3 thoughts on “TBLPOD5sept2013

  1. The Meme this week is a visualization from JumpStart. The Caucasus Research Resource Center interviewed 2502 people in Georgia about their attitudes toward religion. Link: http://goo.gl/2bUKGg


    TI Georgia’s article about the new Personal Data Protection Inspector, the new government authority that is tasked with protecting people’s right to privacy. Link: http://goo.gl/oTklyn

    Molly Corso’s article titled: “Georgia: Bouncing Along on a Retail Bubble?” Link: http://goo.gl/oHUKhQ

    An article by Lincoln Mitchell on theparliament.com titled: “Georgia is not Ukraine and must be given the chance to prove it.” Link: http://goo.gl/5u9Lni

  2. Video and photo footage showing private lives were destroyed. The disks were placed in a special sealed container, where they were destroyed by attendance of media. The video footage contained 144 files, the length of which was 182 hours. They mainly include the period from 2007 to 2012.
    The destruction process was attended by the Minister of Internal Affairs, the Minister of Justice, the Chief Prosecutor, the Public Defender, representatives of international organizations, media, etc.


  3. In response to your Cri de Coeur for more forum posts…..

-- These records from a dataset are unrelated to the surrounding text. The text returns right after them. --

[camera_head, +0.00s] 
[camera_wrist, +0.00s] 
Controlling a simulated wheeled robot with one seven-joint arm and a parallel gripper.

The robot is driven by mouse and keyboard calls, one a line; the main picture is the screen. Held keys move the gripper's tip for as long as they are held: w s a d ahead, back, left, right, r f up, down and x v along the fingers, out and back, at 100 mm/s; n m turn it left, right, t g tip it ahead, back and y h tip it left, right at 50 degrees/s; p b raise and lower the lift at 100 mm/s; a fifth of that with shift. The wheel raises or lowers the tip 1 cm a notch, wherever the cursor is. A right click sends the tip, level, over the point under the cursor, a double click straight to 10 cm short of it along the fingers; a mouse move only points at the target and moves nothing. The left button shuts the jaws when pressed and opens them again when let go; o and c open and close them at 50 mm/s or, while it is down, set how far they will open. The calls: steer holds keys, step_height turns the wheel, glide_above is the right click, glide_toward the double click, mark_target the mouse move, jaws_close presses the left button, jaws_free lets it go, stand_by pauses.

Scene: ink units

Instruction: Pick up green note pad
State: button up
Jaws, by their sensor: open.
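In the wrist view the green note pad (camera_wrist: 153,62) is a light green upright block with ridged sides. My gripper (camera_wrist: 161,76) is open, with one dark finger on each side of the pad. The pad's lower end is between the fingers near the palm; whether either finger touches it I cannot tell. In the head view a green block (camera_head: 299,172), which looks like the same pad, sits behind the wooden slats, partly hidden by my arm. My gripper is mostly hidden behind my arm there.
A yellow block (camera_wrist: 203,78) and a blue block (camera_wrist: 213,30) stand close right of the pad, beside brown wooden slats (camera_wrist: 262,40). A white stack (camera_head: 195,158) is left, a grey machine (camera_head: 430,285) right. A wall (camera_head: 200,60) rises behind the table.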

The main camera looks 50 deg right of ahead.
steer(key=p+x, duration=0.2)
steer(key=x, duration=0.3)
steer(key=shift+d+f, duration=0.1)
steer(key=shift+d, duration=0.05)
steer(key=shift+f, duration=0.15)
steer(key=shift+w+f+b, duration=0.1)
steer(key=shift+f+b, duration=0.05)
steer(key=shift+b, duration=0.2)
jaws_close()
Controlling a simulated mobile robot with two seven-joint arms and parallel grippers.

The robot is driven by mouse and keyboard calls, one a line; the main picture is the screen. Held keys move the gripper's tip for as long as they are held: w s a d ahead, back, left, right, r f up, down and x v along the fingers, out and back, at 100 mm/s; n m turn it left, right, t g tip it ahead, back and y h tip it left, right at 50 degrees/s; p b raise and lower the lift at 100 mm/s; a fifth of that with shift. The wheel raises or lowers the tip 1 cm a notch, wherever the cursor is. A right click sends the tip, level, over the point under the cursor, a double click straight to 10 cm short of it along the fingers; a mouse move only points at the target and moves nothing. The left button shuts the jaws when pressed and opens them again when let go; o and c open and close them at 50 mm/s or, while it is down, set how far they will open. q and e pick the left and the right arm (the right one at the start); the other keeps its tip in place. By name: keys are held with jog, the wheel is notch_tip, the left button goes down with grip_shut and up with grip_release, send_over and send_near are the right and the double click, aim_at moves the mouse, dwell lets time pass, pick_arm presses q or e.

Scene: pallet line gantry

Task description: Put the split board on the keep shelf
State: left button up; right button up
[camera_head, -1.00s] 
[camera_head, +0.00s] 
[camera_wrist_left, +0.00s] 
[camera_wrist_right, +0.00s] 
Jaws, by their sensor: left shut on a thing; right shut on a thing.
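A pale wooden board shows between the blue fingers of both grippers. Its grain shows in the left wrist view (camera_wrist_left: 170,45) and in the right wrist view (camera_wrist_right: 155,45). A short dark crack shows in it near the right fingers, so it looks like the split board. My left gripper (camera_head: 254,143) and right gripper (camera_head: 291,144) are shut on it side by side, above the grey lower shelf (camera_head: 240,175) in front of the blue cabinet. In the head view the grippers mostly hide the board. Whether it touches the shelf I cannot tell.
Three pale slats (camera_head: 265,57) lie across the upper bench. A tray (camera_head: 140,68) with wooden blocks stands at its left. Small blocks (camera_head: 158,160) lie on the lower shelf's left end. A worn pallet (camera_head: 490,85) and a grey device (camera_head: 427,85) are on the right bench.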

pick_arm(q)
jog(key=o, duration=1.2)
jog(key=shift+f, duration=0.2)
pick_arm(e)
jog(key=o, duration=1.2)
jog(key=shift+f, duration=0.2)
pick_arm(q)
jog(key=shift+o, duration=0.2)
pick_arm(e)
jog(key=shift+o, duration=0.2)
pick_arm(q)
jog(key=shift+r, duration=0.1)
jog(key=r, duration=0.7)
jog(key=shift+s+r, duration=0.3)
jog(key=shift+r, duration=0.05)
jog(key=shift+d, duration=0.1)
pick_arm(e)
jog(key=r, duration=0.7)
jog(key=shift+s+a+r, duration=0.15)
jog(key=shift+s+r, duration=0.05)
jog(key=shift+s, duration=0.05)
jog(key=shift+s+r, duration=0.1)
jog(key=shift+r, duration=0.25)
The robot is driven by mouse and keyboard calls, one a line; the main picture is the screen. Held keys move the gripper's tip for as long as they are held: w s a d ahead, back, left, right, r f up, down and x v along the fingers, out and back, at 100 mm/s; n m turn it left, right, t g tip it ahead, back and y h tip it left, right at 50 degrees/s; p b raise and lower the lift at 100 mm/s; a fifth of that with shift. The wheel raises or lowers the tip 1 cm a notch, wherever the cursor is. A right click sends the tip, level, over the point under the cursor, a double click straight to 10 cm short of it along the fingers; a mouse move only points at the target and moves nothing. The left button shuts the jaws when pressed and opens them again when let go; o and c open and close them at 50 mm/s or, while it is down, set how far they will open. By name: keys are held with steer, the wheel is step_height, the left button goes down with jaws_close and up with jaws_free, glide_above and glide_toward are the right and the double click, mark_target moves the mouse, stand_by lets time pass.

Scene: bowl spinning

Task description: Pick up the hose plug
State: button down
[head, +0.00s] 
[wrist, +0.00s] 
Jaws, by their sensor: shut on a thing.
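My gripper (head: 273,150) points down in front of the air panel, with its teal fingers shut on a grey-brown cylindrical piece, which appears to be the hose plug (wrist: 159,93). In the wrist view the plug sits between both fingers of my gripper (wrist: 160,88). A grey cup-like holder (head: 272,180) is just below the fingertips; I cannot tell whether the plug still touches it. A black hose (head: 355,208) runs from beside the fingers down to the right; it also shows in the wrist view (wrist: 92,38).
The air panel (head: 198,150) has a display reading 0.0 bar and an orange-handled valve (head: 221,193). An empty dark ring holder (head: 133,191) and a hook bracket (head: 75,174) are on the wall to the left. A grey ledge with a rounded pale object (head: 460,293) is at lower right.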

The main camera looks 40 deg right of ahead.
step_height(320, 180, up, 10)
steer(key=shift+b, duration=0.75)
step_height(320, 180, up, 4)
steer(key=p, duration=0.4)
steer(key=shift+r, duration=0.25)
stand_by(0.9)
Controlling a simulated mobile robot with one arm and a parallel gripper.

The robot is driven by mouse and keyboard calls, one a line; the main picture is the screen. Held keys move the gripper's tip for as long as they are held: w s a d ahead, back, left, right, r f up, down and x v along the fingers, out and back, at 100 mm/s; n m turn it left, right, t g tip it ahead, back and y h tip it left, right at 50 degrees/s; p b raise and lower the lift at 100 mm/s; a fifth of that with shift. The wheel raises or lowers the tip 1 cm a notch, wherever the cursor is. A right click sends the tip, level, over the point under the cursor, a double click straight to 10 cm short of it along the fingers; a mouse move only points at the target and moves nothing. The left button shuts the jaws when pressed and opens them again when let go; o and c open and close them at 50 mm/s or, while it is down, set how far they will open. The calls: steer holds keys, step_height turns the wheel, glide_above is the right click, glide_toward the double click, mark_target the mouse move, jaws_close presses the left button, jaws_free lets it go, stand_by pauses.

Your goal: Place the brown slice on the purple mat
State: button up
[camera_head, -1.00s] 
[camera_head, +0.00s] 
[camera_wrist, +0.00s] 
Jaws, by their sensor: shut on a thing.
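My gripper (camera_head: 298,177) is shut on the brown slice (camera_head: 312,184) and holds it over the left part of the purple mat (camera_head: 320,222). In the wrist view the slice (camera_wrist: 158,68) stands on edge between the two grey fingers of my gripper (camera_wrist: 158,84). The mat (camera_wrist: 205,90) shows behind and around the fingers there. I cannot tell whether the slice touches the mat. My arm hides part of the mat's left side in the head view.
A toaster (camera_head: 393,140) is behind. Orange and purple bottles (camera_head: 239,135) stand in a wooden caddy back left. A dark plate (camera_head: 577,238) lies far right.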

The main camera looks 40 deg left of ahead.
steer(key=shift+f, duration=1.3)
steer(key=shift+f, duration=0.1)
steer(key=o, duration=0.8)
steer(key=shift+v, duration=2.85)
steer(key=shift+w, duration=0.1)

    The Mayors’ Covenant needs to be more carefully analysed before cities sign up to such ambitious targets.

    CO2 emissions growth correlate quite closely with economic growth in poor countries such as Georgia. There are a few exceptions to this trend (Chad? How do they measure methane emissions from camels?) but it generally it holds true. Artificially restricting access to cheap hydrocarbons to meet arbitrary targets can hamstring the economy. Cheap energy 24 hours a day is one of the greatest tools for poverty alleviation in human history, and fossil fuels play a large part in this.

    Once poor countries have moved from agrarian subsistence, through industrialisation, and into service-industry dominated societies, Total Energy Use per $ GDP and CO2 emissions per $ of GDP begin to drop precipitously (and not because of wind turbines, hybrid vehicles or solar panels!!) . It is not entirely due to developed countries relocating manufacturing offshore either; US manufacturers use half the energy per $ product manufactured than Chinese firms, largely through in-factory cost controls and more efficient power stations. This decline in CO2 intensity per $ GDP is a good thing, but it doesn’t require covenants or emissions controls to induce, it develops naturally.

    The cost of adapting to climate change (assuming that anthropogenic CO2 has a substantial effect upon global temperatures, which is subject to dispute given that surface temperatures have been static for the past 16 years, see here http://wattsupwiththat.com/2012/10/13/report-global-warming-stopped-16-years-ago/ ) is many times less than the cost of reducing CO2 emissions. Hence poor countries using cheap hydrocarbons for their rapid economic development, and using those cash resources to adapt to climate change if it occurs, is many times more cost-effective than damaging one’s economy with arbitrary emissions constraints.

    For a concise discussion of this issue with great references (including the UN Intergovernmental Panel on Climate Change) , see here


    Georgia is blessed with abundant potential hydro-electric sources and has little heavy industry, so it is probably best to allow the market to determine respective investment in hydro vs fossil fuel facilities rather than local politicians determining this.